The trust beneficiaries can also minimize the tax bill if they qualify for the stretch IRA through the trust (if the IRA trust qualifies as a “see-through” trust under the tax rules). This allows trust beneficiaries to spread RMDs they receive from the trust over the lifetime of the oldest trust beneficiary.

Two Types Of IRA Trusts

IRA trusts can either be conduit trusts or discretionary trusts. Both of these will be in peril under the tax proposals.

A conduit trust as the name implies pays out the RMD each year from the inherited IRA to the trust and from the trust to the trust beneficiaries. The trust is merely a conduit to the trust beneficiaries. The tax on the RMDs is paid by the trust beneficiaries, say, the children, at their own personal rates. They receive only the annual RMDs while the lion’s share of the inherited IRA remains protected in the trust for possibly decades depending on the ages of the trust beneficiaries.

A discretionary trust (a/k/a accumulation trust) also pays the RMDs from the inherited IRA to the trust, but here the trustee has discretion to pay the funds out to the trust beneficiaries or to hold part or all the funds in the trust to protect those funds. If funds are paid out to the individual trust beneficiaries, they will pay the tax at their personal tax rates. But if the funds are held in the trust, then the RMDs are taxed at high trust rates.

Both of these IRA trust planning mechanisms that currently employed will be drastically diminished if the stretch IRA is eliminated. Conduit trusts would essentially cease to exist.

Under the proposals in the SCEURE Act, there would no longer be RMDs each year based on a life expectancy. Any balance remaining in the inherited IRA at the end of the 10-year payout period would be the RMD at that point. All the funds would have to be paid out to the trust beneficiaries. That would cause all of those funds to be exposed to taxation, but even more important, the funds would lose their trust protection, which was the reason the trust was set up in the first place.

Conduit trusts would no longer work, and that includes Trusteed IRAs which some financial institutions use. Trusteed IRAs are conduit trusts, so inherited IRA funds would lose their trust protection in Trusteed IRAs, too. They would have to be scrapped or converted to discretionary trusts so that distributions could at least be spread out over the 10 years to somewhat lessen the tax impact. But with large IRAs this still might not be enough to avoid a big tax bill.

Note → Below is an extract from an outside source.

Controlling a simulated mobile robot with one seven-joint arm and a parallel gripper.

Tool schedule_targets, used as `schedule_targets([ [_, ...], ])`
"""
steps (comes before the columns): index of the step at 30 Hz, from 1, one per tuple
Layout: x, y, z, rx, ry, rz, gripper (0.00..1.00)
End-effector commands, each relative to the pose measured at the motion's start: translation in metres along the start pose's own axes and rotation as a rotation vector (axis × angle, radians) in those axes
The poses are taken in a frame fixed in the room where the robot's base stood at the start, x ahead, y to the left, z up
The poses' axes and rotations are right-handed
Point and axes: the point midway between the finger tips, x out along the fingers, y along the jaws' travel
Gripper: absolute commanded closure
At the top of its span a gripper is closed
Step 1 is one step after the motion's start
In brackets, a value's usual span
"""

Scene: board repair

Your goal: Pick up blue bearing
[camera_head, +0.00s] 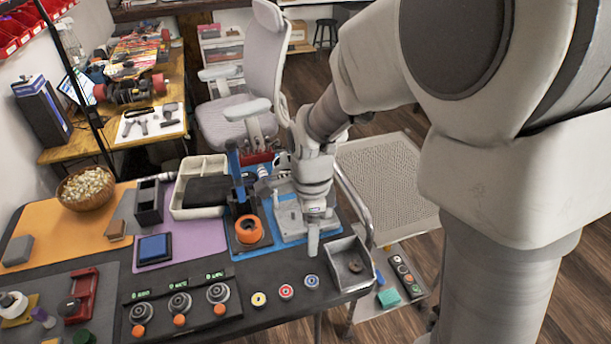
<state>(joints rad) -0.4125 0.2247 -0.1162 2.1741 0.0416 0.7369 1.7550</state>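The blue bearing (312,281) is a small ring lying flat on the dark worktable (262,270), near its front right. It is the rightmost of three bearings in a slanting row, beside a red one (286,291) and a yellow one (259,299). My gripper (313,246) points down above the table and appears a little behind the blue bearing in the picture, apart from it. Only one finger shape shows from this angle, so I cannot tell whether it is open or shut. Nothing is visible hanging from it.
A grey metal bin (350,261) stands just right of the blue bearing. A blue fixture with a grey block (290,222) and an orange-ringed post (249,230) stand behind. A dial panel (180,303) lies left. The table around the bearings is clear.

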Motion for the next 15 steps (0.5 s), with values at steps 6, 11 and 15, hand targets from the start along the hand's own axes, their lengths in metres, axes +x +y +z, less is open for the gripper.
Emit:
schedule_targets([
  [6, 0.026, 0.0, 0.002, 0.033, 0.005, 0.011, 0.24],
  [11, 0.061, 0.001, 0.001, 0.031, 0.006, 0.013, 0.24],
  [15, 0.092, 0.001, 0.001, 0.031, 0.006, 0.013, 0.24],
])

The only way to keep the inherited funds protected in trust would be to use discretionary trusts where the trustee can hold funds in the trust well beyond the 10-year period, as is the case under the current stretch IRA rules. But here too, at the end of the 10 years, all of the inherited funds will be forced into the trust and any funds maintained in the trust (not paid out to the trust beneficiaries) would be subject to tax at the high trust rates. The tax on these multi-million dollar IRA payouts would be exorbitant.